しかしオンラインショッピング市場の拡大に伴い自分が気に入るモノやサービスをインターネット上で検索する消費者も増えている。なかには、インターネットやSNSを使った宣伝に力を入れている会社もあるのではないだろうか。言い換えれば中小企業や小規模企業でも宣伝しやすくなった分、ブランディングをして消費者の心をキャッチする戦略が必要なのだ。
ブランディング戦略の5つのステップ
ブランディング戦略を立てるには5つのステップを踏む。
ステップ1.市場調査とポジショニング
市場調査では、販売製品の市場規模や購買層の年齢・職業・性別などのデータを集計し、分析する。ポジショニングでは同業他社を位置づけする。

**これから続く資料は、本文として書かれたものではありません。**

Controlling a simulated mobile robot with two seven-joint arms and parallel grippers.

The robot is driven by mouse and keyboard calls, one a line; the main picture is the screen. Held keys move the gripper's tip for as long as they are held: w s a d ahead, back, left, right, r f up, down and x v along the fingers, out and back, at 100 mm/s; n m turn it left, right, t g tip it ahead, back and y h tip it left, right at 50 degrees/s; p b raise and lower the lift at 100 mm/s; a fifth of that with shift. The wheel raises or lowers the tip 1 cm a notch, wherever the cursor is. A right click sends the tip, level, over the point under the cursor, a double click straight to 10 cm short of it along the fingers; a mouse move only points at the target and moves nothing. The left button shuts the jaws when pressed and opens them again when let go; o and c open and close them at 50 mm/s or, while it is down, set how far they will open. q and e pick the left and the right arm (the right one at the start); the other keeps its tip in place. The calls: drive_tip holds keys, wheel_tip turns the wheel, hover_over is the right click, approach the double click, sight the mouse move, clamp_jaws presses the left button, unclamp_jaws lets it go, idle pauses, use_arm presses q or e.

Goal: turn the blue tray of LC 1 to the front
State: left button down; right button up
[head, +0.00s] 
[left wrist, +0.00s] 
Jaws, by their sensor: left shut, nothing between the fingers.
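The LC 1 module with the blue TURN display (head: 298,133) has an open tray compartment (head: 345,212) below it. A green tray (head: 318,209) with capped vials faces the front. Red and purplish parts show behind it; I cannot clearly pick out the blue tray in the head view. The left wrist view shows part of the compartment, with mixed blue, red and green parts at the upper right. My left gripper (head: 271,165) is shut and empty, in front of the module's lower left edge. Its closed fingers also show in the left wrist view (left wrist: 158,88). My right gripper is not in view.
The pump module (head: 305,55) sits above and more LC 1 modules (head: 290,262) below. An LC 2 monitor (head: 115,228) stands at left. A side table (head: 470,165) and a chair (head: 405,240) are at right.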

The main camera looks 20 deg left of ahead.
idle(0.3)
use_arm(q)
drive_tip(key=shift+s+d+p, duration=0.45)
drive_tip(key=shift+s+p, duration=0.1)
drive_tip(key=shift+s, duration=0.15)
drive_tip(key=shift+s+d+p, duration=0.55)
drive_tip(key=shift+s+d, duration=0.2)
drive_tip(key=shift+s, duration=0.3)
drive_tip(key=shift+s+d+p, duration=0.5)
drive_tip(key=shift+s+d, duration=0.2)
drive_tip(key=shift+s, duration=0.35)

具体的には、縦軸に性能の高低、横軸に価格の高低を定めたグラフに類似製品を販売するライバル企業の各社を表示していく。
ステップ2.ターゲティング
次は顧客となるターゲットを絞る。その際、すでに実施した市場調査やポジショニングを有効活用する。
市場調査で顧客層の中心が判明したら主要となる顧客層に訴求するのか、手薄な顧客層を開拓するのかについて判断する。また、ポジショニングで他社と差別化しながら独自路線でターゲットの顧客にPRする。
ステップ3.コンセプトデザイン
コンセプトデザインの定義の一つはデザイナーの狙いや意図などの概念を視認できるデザインに落とし込むことだ。
具体例としては、3R(Reduce Reuse Recycle)のキャンペーンマークが挙げられる。このデザインは、3つのRに異なる色を配色している点が特徴的だ。オレンジは人間、グリーンは大地、ブルーは空を表現している。
2本の足になぞらえたRの文字には、3R活動を前進させる狙いが込められている。3Rを視認できるデザインにすることでブランドアイデンティティを築いたといえる。
ステップ4.ブランドイメージの統一
続いてブランドイメージを統一する。ブランドイメージの統一は、企業の一貫した価値観として市場・消費者に訴えることだ。コンセプトデザインが決まりロゴ・キャッチコピーなどを作る際にデザイン・フォント・カラーなどを統一。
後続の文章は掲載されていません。